Sempre più il territorio è attraversato e abitato da flussi extraterritoriali, intesi come flussi della cultura della conoscenza, dell’ interpretazione. Maggiore è la capacità di costruire relazioni extraterritoriali, maggiore sarà la capacità di mutazione dell’ identità del processo, della sua capacità di ibridazione. In questo modo si sono creati i presupposti per la ri-attribuzione di senso dei luoghi legata ai nuovi significati. Possiamo dire che tale nuova modalità di governance urbana può produrre i luoghi “nuovi” del sapere, della conoscenza e dell’ incontro. Il superamento della dimensione temporanea dell’ evento ad una dimensione permanente attraverso la produzione di nuovi luoghi perciò fa riferimento alle pratiche di cittadinanza attiva come strumenti di innovazione sociale della governance urbana.
Sono innumerevoli i casi nei quali, la dimensione temporanea delle esperienze sia di carattere espositivo, che di performance o di dibattito, hanno permesso l’ utilizzo di luoghi, a volte anche stravaganti, inutilizzati per tali scopi, generando uno spaesamento, a tratti anche di memoria duchampiana, necessario a rappresentare un nuovo tipo di relazioni tra contenitore e contenuto al fine della costruzione del nuovo significato. Una nuova visione di superamento quindi del dualismo contenitore/contenuto, in quanto contenitore e contenuto confondendosi generano nuovi contesti di pensiero. Da questo punto di vista la dimensione temporanea ha esplorato e sperimentato nuove forme di espressione portando all’ attenzione la necessità di costruire i nuovi luoghi della cultura con strumenti e categorie diversi da quanto successo negli ultimi cinquantanni.
Il governo degli spazi urbani rimane al centro del dibattito riguardante l’innovazione sociale, lo sviluppo locale, le relazioni che s’instaurano tra pubbliche amministrazioni e cittadini e come queste condizionano l’urbanità, intesa come qualità della coesione spaziale e sociale delle città.

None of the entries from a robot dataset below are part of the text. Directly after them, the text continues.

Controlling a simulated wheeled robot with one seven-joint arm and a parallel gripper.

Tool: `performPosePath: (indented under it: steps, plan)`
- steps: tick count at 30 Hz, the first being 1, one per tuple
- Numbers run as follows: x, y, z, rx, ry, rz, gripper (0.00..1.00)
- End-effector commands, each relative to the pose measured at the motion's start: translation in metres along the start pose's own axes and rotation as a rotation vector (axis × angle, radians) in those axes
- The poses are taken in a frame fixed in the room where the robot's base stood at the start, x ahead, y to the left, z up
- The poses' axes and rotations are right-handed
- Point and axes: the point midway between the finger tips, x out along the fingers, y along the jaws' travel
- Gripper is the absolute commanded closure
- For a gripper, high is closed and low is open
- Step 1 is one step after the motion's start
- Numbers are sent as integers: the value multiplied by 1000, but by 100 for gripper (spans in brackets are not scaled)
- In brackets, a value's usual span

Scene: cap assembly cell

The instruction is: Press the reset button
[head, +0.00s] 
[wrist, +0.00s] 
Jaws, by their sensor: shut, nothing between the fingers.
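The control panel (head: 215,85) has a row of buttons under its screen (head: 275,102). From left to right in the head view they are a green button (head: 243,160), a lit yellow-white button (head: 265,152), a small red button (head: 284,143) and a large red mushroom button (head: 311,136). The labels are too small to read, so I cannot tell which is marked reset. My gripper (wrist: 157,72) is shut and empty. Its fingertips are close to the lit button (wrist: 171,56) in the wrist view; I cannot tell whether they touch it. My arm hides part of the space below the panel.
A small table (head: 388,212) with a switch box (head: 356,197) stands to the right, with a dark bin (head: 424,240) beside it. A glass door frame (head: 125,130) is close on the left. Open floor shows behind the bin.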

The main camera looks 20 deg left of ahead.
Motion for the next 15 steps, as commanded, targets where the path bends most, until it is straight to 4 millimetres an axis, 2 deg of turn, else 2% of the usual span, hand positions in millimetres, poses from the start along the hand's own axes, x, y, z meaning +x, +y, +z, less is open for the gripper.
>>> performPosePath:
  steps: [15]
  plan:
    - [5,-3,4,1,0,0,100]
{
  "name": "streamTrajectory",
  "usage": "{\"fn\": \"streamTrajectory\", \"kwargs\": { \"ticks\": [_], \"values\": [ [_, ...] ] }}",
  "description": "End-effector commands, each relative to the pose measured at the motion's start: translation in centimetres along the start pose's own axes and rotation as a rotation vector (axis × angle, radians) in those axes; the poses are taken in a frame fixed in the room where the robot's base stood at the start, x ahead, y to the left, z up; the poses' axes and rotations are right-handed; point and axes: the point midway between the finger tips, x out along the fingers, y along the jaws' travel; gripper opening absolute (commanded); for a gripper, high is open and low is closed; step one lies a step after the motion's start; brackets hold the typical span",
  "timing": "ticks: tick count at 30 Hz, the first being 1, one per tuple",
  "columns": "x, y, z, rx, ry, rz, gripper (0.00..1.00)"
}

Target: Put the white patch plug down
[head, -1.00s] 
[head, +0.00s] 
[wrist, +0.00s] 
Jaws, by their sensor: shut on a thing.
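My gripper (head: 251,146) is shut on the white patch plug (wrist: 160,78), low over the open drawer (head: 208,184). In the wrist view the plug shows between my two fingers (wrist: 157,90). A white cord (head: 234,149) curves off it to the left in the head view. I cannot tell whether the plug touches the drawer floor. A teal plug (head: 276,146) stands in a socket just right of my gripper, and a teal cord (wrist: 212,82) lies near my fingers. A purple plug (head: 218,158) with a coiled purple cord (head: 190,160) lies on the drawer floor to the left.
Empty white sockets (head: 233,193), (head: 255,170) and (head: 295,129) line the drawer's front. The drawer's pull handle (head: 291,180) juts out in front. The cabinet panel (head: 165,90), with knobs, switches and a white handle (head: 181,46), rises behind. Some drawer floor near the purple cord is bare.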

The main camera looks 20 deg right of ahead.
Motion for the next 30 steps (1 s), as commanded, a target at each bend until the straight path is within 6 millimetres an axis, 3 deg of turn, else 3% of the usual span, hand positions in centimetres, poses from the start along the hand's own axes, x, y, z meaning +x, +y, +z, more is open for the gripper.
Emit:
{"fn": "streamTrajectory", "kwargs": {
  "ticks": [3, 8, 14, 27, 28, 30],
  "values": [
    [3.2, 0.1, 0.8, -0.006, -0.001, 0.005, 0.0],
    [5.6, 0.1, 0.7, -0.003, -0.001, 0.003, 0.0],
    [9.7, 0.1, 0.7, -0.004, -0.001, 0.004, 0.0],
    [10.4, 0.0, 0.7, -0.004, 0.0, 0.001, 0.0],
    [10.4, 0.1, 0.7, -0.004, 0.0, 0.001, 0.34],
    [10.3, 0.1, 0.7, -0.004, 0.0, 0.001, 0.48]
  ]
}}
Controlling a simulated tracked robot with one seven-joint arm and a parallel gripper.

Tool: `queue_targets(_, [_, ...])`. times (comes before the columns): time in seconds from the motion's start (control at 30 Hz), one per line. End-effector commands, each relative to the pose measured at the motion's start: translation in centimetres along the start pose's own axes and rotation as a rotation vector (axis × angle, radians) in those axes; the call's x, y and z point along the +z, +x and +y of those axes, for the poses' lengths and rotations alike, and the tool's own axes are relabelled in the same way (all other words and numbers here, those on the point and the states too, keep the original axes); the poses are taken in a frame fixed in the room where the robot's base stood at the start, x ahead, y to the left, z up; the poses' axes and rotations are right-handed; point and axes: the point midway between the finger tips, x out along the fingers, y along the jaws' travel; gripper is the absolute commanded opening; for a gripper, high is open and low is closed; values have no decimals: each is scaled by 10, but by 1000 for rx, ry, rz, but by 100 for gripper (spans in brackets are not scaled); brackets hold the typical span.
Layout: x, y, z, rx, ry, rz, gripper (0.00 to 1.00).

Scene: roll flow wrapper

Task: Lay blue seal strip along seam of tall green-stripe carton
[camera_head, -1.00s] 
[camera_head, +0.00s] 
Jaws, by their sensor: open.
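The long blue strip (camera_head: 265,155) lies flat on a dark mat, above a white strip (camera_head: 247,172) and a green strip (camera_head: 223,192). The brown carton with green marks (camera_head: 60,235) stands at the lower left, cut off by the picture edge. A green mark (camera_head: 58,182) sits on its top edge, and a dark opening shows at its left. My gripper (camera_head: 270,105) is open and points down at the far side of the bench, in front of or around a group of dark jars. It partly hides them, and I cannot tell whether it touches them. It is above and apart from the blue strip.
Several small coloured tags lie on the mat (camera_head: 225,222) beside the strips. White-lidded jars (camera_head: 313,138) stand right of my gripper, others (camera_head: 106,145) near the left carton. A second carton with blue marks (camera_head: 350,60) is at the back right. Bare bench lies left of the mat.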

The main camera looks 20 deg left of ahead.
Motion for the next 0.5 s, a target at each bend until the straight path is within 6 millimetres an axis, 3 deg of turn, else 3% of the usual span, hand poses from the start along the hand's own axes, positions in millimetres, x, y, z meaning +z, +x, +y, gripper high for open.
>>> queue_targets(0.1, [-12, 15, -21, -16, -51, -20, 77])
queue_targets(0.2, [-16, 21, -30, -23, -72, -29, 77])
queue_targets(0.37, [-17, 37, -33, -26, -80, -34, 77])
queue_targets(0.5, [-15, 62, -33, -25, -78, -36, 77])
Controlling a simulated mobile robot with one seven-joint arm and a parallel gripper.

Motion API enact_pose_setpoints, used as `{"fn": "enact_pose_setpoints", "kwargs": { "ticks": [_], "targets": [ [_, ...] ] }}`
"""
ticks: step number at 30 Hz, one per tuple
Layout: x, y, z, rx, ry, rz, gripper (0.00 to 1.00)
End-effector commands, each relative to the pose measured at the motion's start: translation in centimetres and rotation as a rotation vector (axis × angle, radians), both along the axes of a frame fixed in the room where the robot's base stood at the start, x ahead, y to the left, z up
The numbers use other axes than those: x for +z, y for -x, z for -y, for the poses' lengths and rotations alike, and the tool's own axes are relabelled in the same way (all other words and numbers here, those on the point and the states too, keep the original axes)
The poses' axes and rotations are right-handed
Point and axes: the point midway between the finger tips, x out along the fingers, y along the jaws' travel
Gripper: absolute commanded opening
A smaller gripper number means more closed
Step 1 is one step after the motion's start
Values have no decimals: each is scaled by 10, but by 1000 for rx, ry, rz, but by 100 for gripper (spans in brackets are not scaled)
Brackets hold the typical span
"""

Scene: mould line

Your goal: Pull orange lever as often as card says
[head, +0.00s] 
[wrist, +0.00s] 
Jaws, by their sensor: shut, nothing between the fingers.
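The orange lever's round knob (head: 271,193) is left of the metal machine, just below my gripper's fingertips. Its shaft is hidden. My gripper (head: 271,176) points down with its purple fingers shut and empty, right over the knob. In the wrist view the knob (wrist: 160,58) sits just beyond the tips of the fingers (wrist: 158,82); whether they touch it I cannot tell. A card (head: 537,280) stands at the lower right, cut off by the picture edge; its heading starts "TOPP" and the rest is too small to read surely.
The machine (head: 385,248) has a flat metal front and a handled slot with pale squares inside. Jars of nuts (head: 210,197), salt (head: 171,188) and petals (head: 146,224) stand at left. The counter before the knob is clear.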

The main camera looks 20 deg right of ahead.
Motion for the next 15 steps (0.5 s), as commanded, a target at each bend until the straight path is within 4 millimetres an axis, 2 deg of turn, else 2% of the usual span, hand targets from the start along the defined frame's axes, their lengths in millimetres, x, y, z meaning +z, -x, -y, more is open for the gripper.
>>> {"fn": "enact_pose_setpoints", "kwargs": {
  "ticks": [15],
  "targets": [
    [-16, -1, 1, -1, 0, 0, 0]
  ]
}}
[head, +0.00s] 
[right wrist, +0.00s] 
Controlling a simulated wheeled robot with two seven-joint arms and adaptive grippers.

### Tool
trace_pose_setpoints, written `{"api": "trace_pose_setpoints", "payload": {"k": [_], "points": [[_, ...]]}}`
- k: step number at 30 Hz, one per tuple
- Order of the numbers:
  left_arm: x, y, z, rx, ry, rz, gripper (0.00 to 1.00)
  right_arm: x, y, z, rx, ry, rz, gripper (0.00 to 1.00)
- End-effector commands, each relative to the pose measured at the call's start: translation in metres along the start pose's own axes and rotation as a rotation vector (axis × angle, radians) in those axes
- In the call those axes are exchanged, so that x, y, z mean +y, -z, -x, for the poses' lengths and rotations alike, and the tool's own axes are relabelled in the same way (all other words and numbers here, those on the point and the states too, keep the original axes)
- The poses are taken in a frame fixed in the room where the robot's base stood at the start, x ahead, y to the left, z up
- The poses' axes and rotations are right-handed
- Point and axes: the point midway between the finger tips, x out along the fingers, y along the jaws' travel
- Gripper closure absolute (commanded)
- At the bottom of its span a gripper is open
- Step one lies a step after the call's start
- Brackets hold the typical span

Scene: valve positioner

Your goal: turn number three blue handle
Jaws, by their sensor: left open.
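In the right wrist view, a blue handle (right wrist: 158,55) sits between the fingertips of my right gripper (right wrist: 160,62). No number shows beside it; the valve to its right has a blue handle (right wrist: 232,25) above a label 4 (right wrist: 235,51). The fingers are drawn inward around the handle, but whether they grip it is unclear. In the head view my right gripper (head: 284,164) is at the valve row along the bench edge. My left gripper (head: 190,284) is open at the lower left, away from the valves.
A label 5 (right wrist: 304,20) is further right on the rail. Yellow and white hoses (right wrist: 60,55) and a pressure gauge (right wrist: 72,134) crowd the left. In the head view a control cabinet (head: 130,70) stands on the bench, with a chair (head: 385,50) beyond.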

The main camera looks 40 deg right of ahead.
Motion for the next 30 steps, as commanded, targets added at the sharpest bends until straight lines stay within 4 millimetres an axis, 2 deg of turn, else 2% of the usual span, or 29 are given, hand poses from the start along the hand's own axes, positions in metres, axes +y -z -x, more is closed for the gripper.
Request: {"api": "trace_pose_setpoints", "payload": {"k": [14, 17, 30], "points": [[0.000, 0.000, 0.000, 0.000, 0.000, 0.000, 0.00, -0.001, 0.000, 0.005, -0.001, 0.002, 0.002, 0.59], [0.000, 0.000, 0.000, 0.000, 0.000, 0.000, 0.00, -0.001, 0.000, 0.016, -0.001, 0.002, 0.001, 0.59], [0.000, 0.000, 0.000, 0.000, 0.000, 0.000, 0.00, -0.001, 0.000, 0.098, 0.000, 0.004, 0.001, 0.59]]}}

La sostenibilità dello sviluppo urbano implica soprattutto una trasformazione delle relazioni sociali in senso democratico, una diversa concezione del valore della partecipazione civica nelle politiche territoriali e l’individuazione delle condizioni economiche, simboliche e spaziali che favoriscono la piena cittadinanza dei diversi gruppi e strati sociali
I nuovi modelli di governance dovranno considerare i cittadini non come semplici destinatari dei servizi ma come soggetti attivi nel trattamento dei problemi collettivi, capaci di aprire nuovi circuiti di potere, consentendo una re-distribuzione dei poteri sociali territoriali. La semplice previsione di spazi di dialogo tra istituzioni e cittadini non sembra più sufficiente rispetto all’innovazione sostanziale del trattamento delle sfide urbane, se l’amministrazione pubblica non li accompagna all’esercizio del ruolo di facilitatore del potenziale insito nei processi già esistenti, attivati da quelle componenti della società civile che, con forme di auto-organizzazione, intercettano bisogni rimasti insoddisfatti.
L’innovazione sociale della governance urbana, deve puntare l’attenzione sui modelli più“alternativi” come alcune esperienze di cittadinanza attiva che connettono pratiche di riuso e rigenerazione anche sociale di spazi urbani con modalità non convenzionali per rivendicare una idea alternativa di città e dei diritti specifici che la caratterizzano. Ne fanno parte le appropriazioni sociali di spazi degradati da parte dei giovani dei centri sociali, comitati cittadini che utilizzano spazi pubblici per creare laboratori di cittadinanza attiva, associazioni che si adoperano nelle periferie sociali, gruppi impegnati in pratiche di risveglio civico attivando strumenti di arte sociale urbana.
Il guerrilla gardening, ad esempio, rivela una nuova forma di reinterpretazione dello spazio della comunità.
Tale spazio (pubblico) appartiene alla cittadinanza che in una dimensione collettiva responsabile ma anche ludica, si esercita ad immaginare nuove identita’, nuove forme, nuove estetiche che costruiscono una dimensione anche sociale sulla quale costruire un diverso rapporto tra cittadino e città, affermando nuove istanze di welfare urbano.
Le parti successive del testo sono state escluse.